The Chandler Motor Car Company produced automobiles in the United States of America during the 1910s and 1920s.
Chandler was incorporated in 1913, with Frederick C. Chandler as President, headquartered and with its factory in Cleveland, Ohio. Chandler was a former designer for the Lozier Motor Company, a top end luxury automobile manufacturer. Chandler and several other Lozier executives left the company to form his company.
Chandler concentrated on producing a good quality motor-car within the price range of middle class Americans. Chandlers were well received in the marketplace.
In 1920, Chandler had a line of six cars, ranging from $1995 to $3595. This grew to 10 by 1922, ranging from $1495 to $2375. Like many other medium-price carmakers, in the middle 1920s Chandler introduced a lower-priced "companion car" called the Cleveland. In 1924, they introduced the "Traffic Transmission," a constant-mesh gearbox that reduced the need for extra clutching when downshifting. This was several years before General Motors offered the "Synchro-Mesh" transmission, which allowed the driver to shift into first gear while moving forward at low speeds.
Chandler's peak year was 1927, when they sold 20,000 cars.
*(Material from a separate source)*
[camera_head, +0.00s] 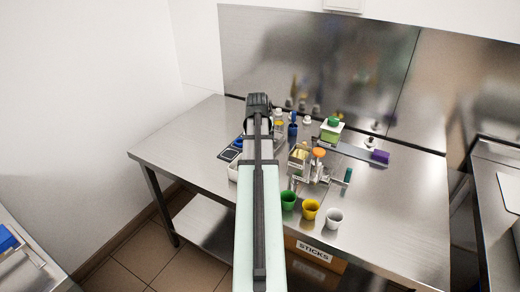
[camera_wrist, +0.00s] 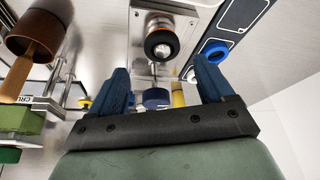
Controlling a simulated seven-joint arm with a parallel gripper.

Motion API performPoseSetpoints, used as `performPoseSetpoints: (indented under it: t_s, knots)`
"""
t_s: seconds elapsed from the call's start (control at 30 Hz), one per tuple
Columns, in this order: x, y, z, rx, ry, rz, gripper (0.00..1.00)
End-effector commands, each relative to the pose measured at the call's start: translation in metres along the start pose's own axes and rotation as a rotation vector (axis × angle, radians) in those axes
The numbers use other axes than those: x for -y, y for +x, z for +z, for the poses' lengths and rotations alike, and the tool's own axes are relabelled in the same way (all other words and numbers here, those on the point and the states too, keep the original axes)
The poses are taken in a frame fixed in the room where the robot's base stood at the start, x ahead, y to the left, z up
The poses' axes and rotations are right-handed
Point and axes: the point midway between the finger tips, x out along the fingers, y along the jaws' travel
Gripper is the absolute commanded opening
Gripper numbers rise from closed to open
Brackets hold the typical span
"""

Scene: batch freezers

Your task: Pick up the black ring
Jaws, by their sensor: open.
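A dark round ring (camera_wrist: 161,47) shows in the wrist view, near the top middle, around a shiny orange-topped knob on a metal block. It looks like the black ring, but I cannot tell whether it is a separate piece. My gripper (camera_wrist: 162,76) is open, its two blue fingers spread on either side below this ring in the picture, with nothing gripped between them. In the head view my arm covers the area under the gripper, and I cannot pick out the ring there.
A brown cup-like item (camera_wrist: 34,36) and a green block (camera_wrist: 24,122) lie left in the wrist view. A blue ring (camera_wrist: 214,50) is on a dark panel at right. Green (camera_head: 288,200), yellow (camera_head: 310,209) and white (camera_head: 334,218) cups stand near the table's front edge. The left steel tabletop (camera_head: 185,140) is clear.

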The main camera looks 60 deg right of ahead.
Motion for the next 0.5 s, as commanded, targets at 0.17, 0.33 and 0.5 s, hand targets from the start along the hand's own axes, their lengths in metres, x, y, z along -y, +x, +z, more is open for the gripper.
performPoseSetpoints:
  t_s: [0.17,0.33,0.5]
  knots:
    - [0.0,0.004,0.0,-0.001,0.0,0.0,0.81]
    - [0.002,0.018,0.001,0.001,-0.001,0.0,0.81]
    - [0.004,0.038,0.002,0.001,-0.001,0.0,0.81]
Hopes for continued growth of the market led to overexpansion by the company the following year, which finished 1928 over half a million dollars in debt.
In 1929, Chandler Motor Company was purchased by its expanding competitor Hupp Motor Car Company for its factory and manufacturing facilities, and the brand was discontinued.
Chandler, like most cars built before all-steel bodies became the industry standard in the mid-1930s, used bodies built with a metal skin around a wooden frame (an "armored wood" frame).[1] Due to the use of fabric roofs, after a few decades the wood tended to rot; because of this Chandlers have survived in smaller numbers than some other popular automobiles of the era that used all-steel bodies.